En estos 200 años, La Puerta Falsa ha sido testigo de guerras, protestas y tragedias. Por ejemplo, el 20 de mayo de 1900 se dio el incendio de la calle 10 en la sombrerería alemana. Consumió las galerías de Arrubla y el hoy palacio de Liévano, donde el acta de fundación de Bogotá quedó en cenizas, según escribió el arquitecto Alberto Corradine Angulo en la revista ‘Credencial’.
En una época, La Puerta Falsa funcionaba 24 horas para atender al personal de las rotativas de los principales diarios del país, La República, El Tiempo y El Espectador. Dicen que cuando estalló el “Bogotazo”, ese fatídico 9 de abril de 1948, los dueños no se dieron cuenta de que la puerta se había descuadrado, no pudieron cerrarla así que les tocó quedarse para cuidar el local. Tras el asesinato de Jorge Eliécer Gaitán, el párroco le dio a la dueña algunos ornamentos sacros para que no se los robaran los saqueadores que acabaron con la ciudad y al día siguiente sacaron la comida y alimentaron a la gente que se refugió en el templo toda la noche. También fue testigo silencioso de la sangrienta toma del Palacio de Justicia, en 1985.

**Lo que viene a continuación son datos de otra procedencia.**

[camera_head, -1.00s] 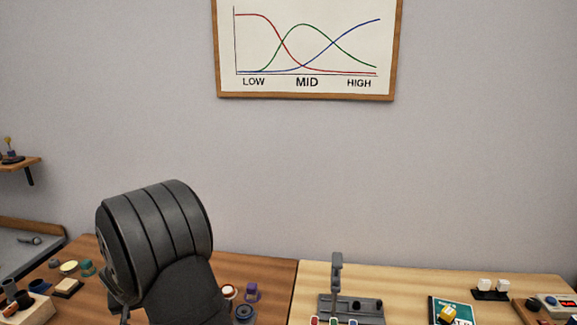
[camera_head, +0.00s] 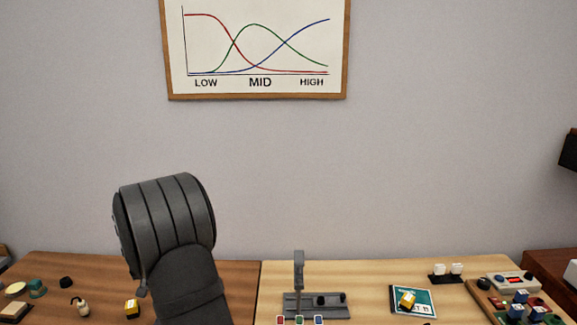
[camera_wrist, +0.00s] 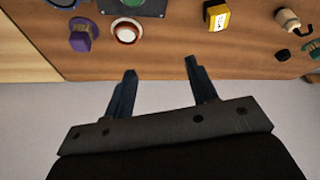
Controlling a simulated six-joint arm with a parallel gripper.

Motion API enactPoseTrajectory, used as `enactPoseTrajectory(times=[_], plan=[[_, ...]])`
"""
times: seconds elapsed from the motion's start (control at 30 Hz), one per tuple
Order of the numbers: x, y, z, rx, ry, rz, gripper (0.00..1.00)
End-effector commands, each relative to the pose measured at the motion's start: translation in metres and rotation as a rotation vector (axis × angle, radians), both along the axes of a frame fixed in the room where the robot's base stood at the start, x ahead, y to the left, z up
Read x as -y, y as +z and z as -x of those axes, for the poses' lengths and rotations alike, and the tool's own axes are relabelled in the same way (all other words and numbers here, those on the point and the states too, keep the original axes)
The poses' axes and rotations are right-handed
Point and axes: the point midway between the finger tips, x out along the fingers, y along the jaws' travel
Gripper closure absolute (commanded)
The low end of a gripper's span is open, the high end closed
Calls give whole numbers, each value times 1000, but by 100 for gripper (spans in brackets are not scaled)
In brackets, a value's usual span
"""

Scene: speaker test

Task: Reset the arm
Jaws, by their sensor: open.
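My arm (camera_head: 170,225) rises from the bottom of the head view, left of centre, in front of the brown table. Its gripper fingers do not show in that view. In the wrist view my gripper (camera_wrist: 158,85) is open, its two dark fingers apart with nothing between them. The fingers point toward the edge of the brown table (camera_wrist: 165,50) and touch no object there.
In the wrist view a purple piece (camera_wrist: 80,38), a white-rimmed round piece (camera_wrist: 126,31) and a yellow block (camera_wrist: 216,15) lie beyond the fingers. The light table (camera_head: 370,275) holds a grey stand (camera_head: 299,280), a teal booklet (camera_head: 425,296) and a console (camera_head: 512,281).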

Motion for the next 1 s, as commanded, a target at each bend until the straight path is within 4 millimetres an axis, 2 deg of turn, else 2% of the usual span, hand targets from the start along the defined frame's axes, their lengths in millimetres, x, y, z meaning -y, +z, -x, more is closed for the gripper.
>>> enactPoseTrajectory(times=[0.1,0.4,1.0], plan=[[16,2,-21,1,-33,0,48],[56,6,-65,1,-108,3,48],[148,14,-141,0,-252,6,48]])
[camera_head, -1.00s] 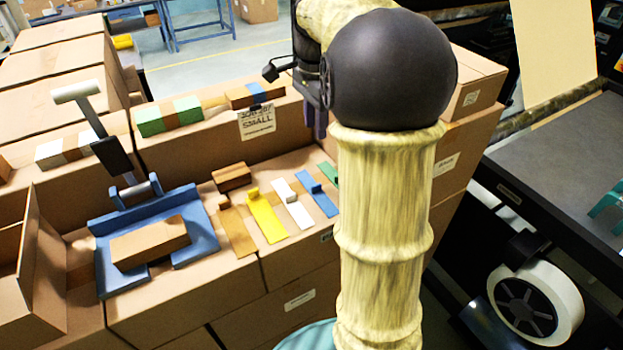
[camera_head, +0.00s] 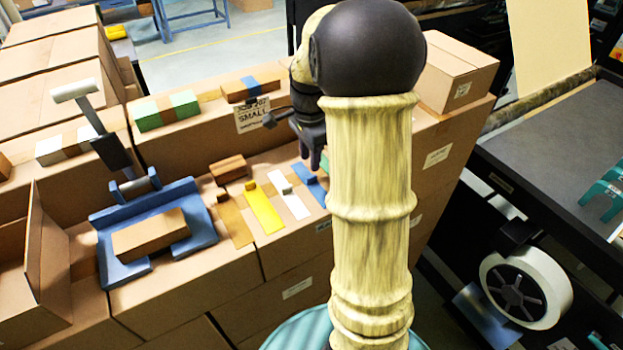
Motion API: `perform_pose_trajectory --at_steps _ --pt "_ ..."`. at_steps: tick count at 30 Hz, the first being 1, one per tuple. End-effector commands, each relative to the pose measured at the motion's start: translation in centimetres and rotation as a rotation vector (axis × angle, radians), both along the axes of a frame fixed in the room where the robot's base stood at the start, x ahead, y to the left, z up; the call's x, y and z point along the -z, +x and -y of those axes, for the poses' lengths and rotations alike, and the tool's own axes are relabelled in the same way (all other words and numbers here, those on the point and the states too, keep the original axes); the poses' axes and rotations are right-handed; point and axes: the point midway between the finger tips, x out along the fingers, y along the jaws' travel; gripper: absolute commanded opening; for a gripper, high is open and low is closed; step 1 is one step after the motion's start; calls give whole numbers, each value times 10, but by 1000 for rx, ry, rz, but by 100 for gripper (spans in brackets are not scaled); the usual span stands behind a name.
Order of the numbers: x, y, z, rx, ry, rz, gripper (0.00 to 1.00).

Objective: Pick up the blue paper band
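The blue paper band (camera_head: 309,182) lies flat on the front cardboard box, at the right of a row of coloured bands. Its right part is hidden behind my arm. A small blue block sits at its far end. My gripper (camera_head: 312,163) points down just above the band's far end in the picture, beside my arm's thick pale link. Its fingers are small and dark, and I cannot tell whether they are apart or closed. No held thing shows.
A taller box (camera_head: 205,150) with a "SMALL" label stands behind. A blue stand (camera_head: 200,222) holding a brown box is further left.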

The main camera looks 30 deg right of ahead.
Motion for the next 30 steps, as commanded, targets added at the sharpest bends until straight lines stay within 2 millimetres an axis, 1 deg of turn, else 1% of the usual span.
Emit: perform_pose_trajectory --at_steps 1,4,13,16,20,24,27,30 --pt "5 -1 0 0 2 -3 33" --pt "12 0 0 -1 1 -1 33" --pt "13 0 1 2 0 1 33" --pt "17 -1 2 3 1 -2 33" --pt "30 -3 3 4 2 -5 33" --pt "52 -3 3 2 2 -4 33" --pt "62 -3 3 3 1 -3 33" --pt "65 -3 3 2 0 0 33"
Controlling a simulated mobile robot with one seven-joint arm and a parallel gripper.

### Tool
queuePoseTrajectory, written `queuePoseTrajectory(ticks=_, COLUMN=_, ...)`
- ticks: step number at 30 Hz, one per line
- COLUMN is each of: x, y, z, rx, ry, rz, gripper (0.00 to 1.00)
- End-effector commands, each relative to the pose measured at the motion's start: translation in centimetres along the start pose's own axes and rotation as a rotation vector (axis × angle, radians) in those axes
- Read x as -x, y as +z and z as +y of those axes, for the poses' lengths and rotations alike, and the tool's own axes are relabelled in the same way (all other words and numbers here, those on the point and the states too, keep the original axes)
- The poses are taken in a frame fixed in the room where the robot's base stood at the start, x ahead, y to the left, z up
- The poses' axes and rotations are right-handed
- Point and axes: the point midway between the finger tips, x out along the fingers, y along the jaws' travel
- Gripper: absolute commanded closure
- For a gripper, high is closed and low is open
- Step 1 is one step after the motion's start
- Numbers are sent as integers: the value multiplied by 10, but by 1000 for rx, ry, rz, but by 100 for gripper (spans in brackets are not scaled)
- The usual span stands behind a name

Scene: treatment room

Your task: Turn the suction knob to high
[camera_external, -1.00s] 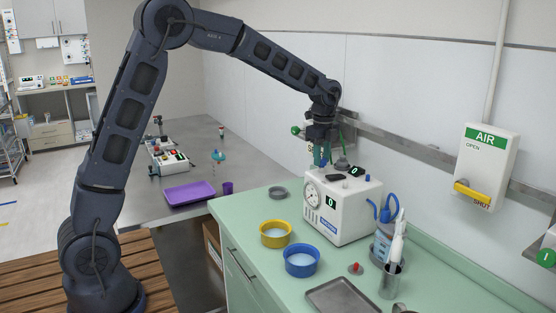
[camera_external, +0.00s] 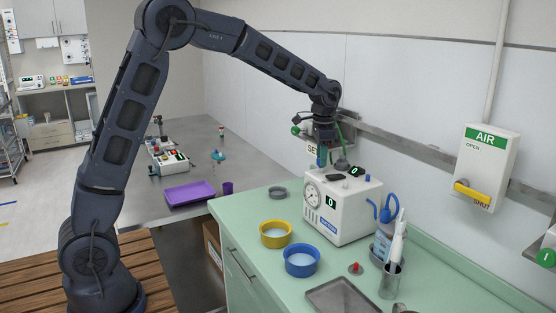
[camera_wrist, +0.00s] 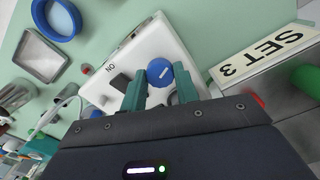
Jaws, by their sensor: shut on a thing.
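The white suction unit (camera_external: 345,217) stands on the green counter, with a round gauge (camera_external: 312,194) and a green "0" display on its front. In the wrist view, its white top (camera_wrist: 165,47) carries a blue knob (camera_wrist: 160,72) with a pale pointer line. My gripper (camera_wrist: 159,82) is over the unit, its teal fingers on either side of the knob and shut on it. In the external view, my gripper (camera_external: 322,157) points down at the unit's top and mostly hides the knob. The knob's setting marks cannot be read.
A grey knob (camera_external: 341,164) and dark parts sit beside my gripper on the unit. A wall rail (camera_external: 400,147) and "SET 3" sign (camera_wrist: 262,52) are close behind.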

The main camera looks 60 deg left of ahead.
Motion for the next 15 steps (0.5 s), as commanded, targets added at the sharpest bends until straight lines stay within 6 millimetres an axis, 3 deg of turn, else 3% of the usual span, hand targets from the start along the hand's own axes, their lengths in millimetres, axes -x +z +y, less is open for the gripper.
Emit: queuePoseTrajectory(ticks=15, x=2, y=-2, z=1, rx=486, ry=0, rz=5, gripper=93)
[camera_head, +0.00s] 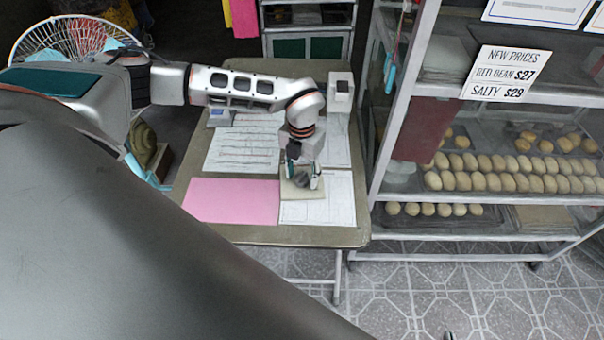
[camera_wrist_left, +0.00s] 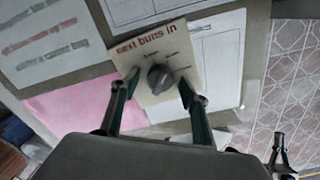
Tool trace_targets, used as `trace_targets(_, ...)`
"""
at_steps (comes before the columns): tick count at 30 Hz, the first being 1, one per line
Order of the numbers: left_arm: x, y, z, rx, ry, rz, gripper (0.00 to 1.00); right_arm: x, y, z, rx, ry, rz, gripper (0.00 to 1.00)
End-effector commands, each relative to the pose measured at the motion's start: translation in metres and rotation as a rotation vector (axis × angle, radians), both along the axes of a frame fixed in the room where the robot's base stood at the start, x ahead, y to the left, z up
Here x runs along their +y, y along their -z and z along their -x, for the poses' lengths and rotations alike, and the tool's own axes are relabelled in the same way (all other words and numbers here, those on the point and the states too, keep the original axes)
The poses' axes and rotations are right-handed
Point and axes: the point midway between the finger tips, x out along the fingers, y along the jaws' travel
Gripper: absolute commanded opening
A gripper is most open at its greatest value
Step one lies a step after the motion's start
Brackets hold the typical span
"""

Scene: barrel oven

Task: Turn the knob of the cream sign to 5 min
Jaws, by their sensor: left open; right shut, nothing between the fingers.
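The cream sign (camera_head: 303,193) lies on the table. In the left wrist view the sign (camera_wrist_left: 182,42) carries red lettering that reads like "next buns in", with small marks around a dark grey round knob (camera_wrist_left: 158,79). The marks are too small to read, and I cannot tell which one the knob points at. My left gripper (camera_head: 302,182) is above the sign, open, with its fingertips (camera_wrist_left: 158,90) on either side of the knob and apart from it. My right gripper (camera_wrist_left: 279,148) shows at the lower right of the left wrist view, shut and empty, away from the sign.
A pink sheet (camera_head: 232,201) and white printed papers (camera_head: 242,147) lie on the table (camera_head: 300,235) around the sign. A small white box (camera_head: 341,92) stands at the table's back right. A glass case with trays of buns (camera_head: 500,182) stands to the right.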

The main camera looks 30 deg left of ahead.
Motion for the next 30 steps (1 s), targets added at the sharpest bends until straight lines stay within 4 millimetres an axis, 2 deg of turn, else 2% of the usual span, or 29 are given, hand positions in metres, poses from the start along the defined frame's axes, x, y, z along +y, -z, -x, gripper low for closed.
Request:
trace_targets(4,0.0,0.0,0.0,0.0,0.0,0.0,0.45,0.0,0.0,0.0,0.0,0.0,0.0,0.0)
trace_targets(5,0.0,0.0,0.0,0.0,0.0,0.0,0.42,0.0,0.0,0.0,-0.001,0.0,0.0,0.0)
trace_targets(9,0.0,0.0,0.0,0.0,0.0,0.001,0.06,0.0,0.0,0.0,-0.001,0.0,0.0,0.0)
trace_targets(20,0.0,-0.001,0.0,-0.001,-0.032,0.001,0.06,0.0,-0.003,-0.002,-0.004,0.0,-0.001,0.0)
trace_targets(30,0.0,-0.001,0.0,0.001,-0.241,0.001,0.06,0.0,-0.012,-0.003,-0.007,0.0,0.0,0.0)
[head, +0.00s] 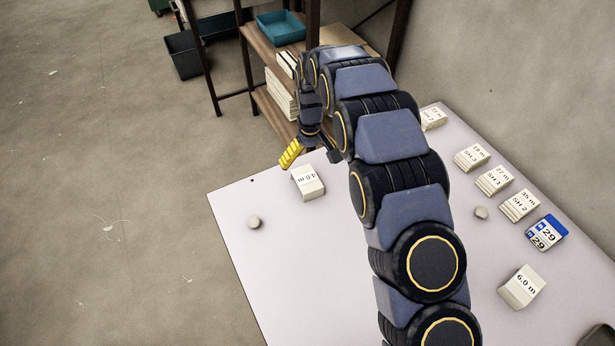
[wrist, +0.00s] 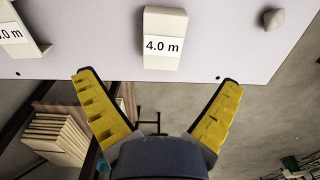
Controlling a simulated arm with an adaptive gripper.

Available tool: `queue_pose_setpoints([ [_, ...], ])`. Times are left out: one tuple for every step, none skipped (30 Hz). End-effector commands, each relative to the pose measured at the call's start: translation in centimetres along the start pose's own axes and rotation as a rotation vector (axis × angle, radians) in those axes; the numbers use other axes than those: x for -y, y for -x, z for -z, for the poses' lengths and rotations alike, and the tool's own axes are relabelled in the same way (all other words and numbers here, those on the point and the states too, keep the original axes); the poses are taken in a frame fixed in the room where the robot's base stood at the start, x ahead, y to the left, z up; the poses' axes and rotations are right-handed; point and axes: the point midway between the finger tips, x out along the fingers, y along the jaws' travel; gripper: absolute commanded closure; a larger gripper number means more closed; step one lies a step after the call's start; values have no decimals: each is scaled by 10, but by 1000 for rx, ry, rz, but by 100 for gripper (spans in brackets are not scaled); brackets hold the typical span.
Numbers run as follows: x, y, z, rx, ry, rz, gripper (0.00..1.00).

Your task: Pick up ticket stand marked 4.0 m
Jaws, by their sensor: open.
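The ticket stand marked 4.0 m (head: 309,182) is a cream block on the pale table near its far edge, left of my arm in the head view. In the wrist view the 4.0 m stand (wrist: 163,36) is at top centre, its label facing the camera. My gripper (head: 312,157) is just beyond the stand, over the table's far edge. In the wrist view my gripper (wrist: 157,80) has its yellow-padded fingers spread wide and empty. The stand lies ahead of the gap between the fingertips and is not between the fingers.
The pale table (head: 290,265) also holds a grey pebble (head: 254,222), a 6.0 m stand (head: 522,287), a blue-white 29 block (head: 546,232) and several SH stacks (head: 519,205). Another stand (wrist: 22,34) with a partly cut-off label shows in the wrist view. A shelf (head: 262,50) stands beyond the table.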

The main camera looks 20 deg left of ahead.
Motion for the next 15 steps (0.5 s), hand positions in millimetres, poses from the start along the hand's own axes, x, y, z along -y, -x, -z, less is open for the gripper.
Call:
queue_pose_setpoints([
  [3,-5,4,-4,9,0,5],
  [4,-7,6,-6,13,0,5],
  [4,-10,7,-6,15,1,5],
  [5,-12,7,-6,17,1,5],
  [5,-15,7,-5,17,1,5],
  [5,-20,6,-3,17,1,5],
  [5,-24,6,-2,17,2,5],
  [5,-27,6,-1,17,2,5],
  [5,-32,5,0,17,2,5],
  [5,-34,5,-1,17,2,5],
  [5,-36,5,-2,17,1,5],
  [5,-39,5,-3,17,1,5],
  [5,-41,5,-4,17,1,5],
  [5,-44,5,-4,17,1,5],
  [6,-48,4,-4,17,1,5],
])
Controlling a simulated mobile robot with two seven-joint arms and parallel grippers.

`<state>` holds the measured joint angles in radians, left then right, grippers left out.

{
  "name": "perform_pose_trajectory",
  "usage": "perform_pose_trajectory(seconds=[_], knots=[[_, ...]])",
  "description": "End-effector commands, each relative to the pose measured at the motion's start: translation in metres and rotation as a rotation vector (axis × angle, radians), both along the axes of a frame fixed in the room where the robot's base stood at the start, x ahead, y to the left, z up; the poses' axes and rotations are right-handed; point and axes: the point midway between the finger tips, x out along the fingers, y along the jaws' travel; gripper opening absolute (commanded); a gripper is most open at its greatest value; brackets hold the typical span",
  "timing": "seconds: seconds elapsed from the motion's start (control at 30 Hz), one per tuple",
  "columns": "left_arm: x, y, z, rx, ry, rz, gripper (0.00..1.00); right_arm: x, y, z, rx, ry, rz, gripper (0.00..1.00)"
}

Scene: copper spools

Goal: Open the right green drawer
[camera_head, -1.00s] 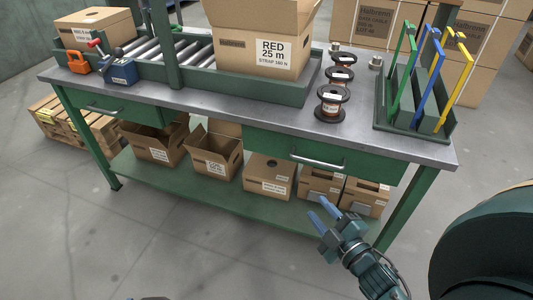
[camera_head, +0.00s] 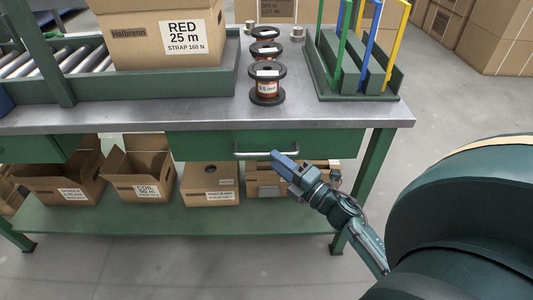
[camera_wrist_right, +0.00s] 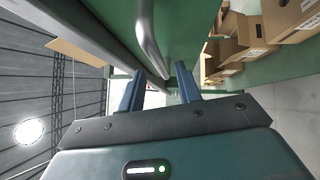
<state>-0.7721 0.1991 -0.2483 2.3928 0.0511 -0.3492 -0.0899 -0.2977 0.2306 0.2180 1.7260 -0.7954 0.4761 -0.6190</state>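The right green drawer (camera_head: 315,143) sits under the worktop and its front looks flush with the bench. Its pale bar handle (camera_head: 250,154) runs across the front. My right gripper (camera_head: 282,160) is at the handle's right part. In the right wrist view the blue fingers stand apart (camera_wrist_right: 160,72), with nothing held between them. The handle (camera_wrist_right: 148,32) runs ahead of the fingertips, with its near end in line with the gap. I cannot tell if they touch. My left gripper is not in view.
Spools (camera_head: 267,84) and a green rack (camera_head: 312,70) stand on the worktop (camera_head: 200,117). Another green drawer (camera_head: 30,149) is at the left. The floor in front is clear.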

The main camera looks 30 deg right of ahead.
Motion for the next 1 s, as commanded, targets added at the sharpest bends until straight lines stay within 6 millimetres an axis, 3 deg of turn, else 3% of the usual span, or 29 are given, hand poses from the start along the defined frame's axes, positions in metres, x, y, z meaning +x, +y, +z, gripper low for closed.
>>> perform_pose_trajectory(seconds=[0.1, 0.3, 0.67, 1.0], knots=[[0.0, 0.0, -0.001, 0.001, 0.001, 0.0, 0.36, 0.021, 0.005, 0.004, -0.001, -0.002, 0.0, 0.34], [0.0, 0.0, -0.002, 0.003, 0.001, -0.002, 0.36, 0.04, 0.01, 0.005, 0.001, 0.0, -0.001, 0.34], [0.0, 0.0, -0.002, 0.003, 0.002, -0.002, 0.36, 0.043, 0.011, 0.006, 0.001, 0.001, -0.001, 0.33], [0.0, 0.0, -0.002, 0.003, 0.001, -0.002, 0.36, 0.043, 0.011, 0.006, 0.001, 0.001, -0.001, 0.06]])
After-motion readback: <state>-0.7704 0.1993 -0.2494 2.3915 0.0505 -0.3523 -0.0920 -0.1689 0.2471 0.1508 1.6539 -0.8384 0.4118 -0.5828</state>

Estuve almorzando en La Puerta Falsa apenas un mes antes de ese 200 aniversario con mi prima Cristina, y me comí un típico tamal santafereño, con agua de panela, mi prima con chocolate, y queso con almojabana. Le tomé foto a la gruta de la Virgen antes de conocer bien la historia que les acabo de contar. Nos sentamos arriba, donde es más acogedor y se escapa uno un ratito del frío de la calle, y donde ahora al pagar se escuchan clientes dando las gracias en cualquier idioma, porque aunque La Puerta Falsa está lejos de ser un “tourist trap”, sus visitantes hoy en día vienen de todas partes del mundo. Ya tengo ganas de volver a sentarme a “echar carreta” con mi prima un rato en esas mesitas de madera.